L’incredibile
vita di Danny Boodman T.D. Lemon, detto “Novecento”, trovato neonato, e abbandonato,
il 1° gennaio del 1900 (da cui il soprannome) sul transatlantico “Virginian”.
Adottato dall’intero equipaggio del piroscafo, il bambino cresce sulla nave tra
macchinisti, cuochi, ufficiali, ricchi signori che viaggiano in prima classe ed
emigranti che sognano una miglior vita nel “nuovo mondo”. Quando scopre di avere
un incredibile talento per il pianoforte, diverrà l’attrazione principale
dell’orchestra di bordo e trascorrerà gli anni suonando la sua “musica degli
dei”, senza mai scendere dalla nave. Molto tempo dopo, quando il “Virginian”,
ormai dismesso, sta per essere distrutto con la dinamite, il suo miglior amico,
il trombettista Max Tooney, è convinto che “Novecento” sia ancora nascosto da
qualche parte, nella “pancia” di quella nave da cui non è mai sceso.
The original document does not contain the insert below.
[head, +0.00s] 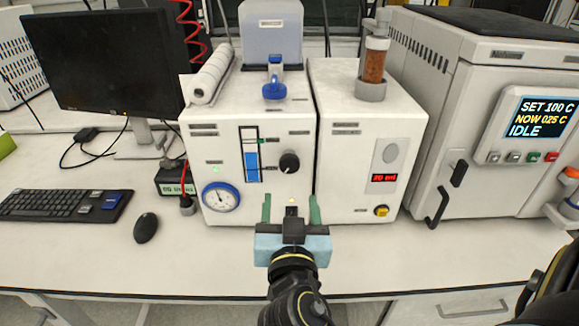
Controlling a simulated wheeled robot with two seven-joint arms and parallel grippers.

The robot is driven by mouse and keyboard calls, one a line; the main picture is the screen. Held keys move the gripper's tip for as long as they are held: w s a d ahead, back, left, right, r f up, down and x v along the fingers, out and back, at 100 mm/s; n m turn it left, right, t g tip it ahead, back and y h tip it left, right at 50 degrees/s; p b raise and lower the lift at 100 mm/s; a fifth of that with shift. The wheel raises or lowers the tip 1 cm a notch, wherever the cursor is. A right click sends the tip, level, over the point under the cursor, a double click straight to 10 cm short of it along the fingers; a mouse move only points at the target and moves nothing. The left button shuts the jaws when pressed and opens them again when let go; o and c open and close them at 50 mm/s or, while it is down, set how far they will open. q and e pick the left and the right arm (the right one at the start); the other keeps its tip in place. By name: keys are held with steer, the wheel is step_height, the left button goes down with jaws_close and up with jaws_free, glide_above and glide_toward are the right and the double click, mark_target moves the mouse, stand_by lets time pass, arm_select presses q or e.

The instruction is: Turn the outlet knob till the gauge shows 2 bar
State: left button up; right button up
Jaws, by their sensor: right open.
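The black outlet knob (289,162) sits on the front of the left white unit (222,150), right of a blue level strip. The round gauge (221,197) with a blue rim is lower left on the same front. Its needle is too small to read against the scale. My right gripper (290,203) is open and empty. In the picture, its two green fingers point up, with their tips below the knob and apart from it. The knob is fully visible between and above them. My left gripper is not in view.
The neighbouring white unit (347,145) has a red display and a yellow button (381,211). A large oven-like box (480,130) with a dark handle stands at right. A monitor (103,62), keyboard (66,205) and mouse (146,228) are at left. The bench front is mostly clear.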

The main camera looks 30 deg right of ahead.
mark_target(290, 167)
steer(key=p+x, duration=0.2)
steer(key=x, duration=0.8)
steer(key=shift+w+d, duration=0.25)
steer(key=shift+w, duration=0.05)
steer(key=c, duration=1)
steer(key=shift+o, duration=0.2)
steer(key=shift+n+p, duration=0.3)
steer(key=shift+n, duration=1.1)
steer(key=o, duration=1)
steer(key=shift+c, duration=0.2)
Liberamente ispirato al monologo teatrale “Novecento” di Alessandro Baricco,
questo magniloquente film di Tornatore è un colossale dramma intimista, denso
di suggestioni malinconiche e citazioni cinefile, sospeso tra epica e
ridondanza, poesia e cadute di stile. Ricercato nello stile e alla continua
ricerca del colpo ad effetto, è una sontuosa fiera “pachidermica” di tutti i
vizi e le virtù del cinema di Tornatore. I momenti di volo alto sono parecchi:
il prologo con l’apparizione dell’America, il pianoforte che “pattina” durante
la tempesta, la sfida al piano con Jelly Roll Morton, l’incontro fatale con la
ragazza dal viso d’angelo. Ma la pellicola è anche spesso prolissa, insistita, artificiosa,
manieristicamente compiaciuta, retorica nel costante inseguimento
dell’artificio lezioso, dell’emozione visiva. In particolare il lunghissimo
finale è così carico di enfasi sentimentale che se ne esce stremati. Altre
pecche evidenti dell’opera sono una sceneggiatura esile, a cui l’autore cerca
costantemente di ovviare con i numerosi momenti di grande cinema, un casting
non del tutto azzeccato (il pur bravo Tim Roth non appare sempre la scelta
migliore nel ruolo di “Novecento”) e degli effetti speciali digitali tanto
grossolani da risultare maldestri. Un film così fortemente squilibrato e
disomogeneo non poteva che spaccare in due la critica. Ciò che ha messo, invece,
tutti d’accordo è la splendida colonna sonora di Ennio Morricone, che fa da
collante all’intera opera e ne costituisce un prezioso valore aggiunto. La
versione internazionale, più corta di quaranta minuti, è sicuramente un film
migliore. Il giudizio finale positivo va anche letto come atto di fiducia verso
il regista, che punta sempre in alto e che possiede un senso epico della
visione che guarda dritto al grande cinema italiano dei Maestri.